14-18 : patriotisme
Quand je suis née en 1918, ma sœur aînée, Lydie, avait 25 ans et avait déjà une fille de 5 ans, Hélène. Mon frère Edmond devait avoir à peine 24 ans et ma sœur Cécile 11 ans. Mon frère avait 20 ans lorsqu’il est parti à la guerre en 1914. Il était jeune mais très courageux. Mes parents, comme tous les autres, étaient inquiets et malheureux.
Edmond était à Verdun, aux « Chemin des dames ». En 1916, il a été grièvement blessé d’une balle qui lui a traversé un rein et la vessie. Il a été opéré à Verdun et en sortant de cette grave opération, il est venu chez nos parents passer sa convalescence. Vu la gravité de son cas, il devait être réformé et nos parents étaient plus tranquilles, mais lorsqu’il s’est senti bien, il a parlé de repartir ; naturellement nos parents ont tout fait pour le retenir. Pauvre maman, si fragile, elle a dû tant pleurer ! Mais il leur a dit : «  je vous assure que je me sens très bien, je suis solide et le devoir m’appelle auprès de mes copains qui sont peut-être en train de se faire tuer. Ma décision est claire, tout ira bien, ne vous faites pas de souci pour moi. » On m’a dit plus tard que ce fut très dur pour mes parents qui attendaient chaque jour des nouvelles.

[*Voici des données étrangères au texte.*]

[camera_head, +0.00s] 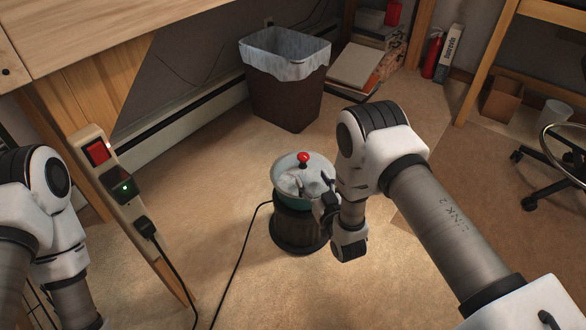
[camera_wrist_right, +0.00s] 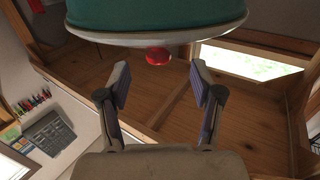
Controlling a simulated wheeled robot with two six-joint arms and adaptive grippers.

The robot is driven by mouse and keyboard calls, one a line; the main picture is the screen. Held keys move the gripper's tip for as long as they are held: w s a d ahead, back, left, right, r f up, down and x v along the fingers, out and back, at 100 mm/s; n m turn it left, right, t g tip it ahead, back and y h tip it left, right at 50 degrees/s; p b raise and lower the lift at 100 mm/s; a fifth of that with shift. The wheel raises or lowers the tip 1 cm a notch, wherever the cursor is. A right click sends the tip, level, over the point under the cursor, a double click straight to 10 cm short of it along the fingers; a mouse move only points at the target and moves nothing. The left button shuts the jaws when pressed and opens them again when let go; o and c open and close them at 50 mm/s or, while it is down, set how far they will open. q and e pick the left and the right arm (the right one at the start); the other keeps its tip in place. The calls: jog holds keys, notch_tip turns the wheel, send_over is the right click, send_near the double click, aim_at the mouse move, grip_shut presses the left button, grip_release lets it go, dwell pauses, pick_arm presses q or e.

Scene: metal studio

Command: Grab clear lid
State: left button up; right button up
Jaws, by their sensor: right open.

Puis il y a eu la contrariété quand on attendait ma naissance. Comment apprendre cette nouvelle à leur fils ? Mais il a été tout heureux de cette surprise. Et Dieu merci il est revenu ! Et peu de temps avant son mariage (2 ou 3 ans) je me souviens, le soir au coin du feu, assise sur ses genoux, il me chantait le petit Quinquin.
« Dors min p'tit Quinquin
Min p'tit pouchin min gros rojin
Te m'fras du chagrin si te ne dors point ch'qu'à d'main. »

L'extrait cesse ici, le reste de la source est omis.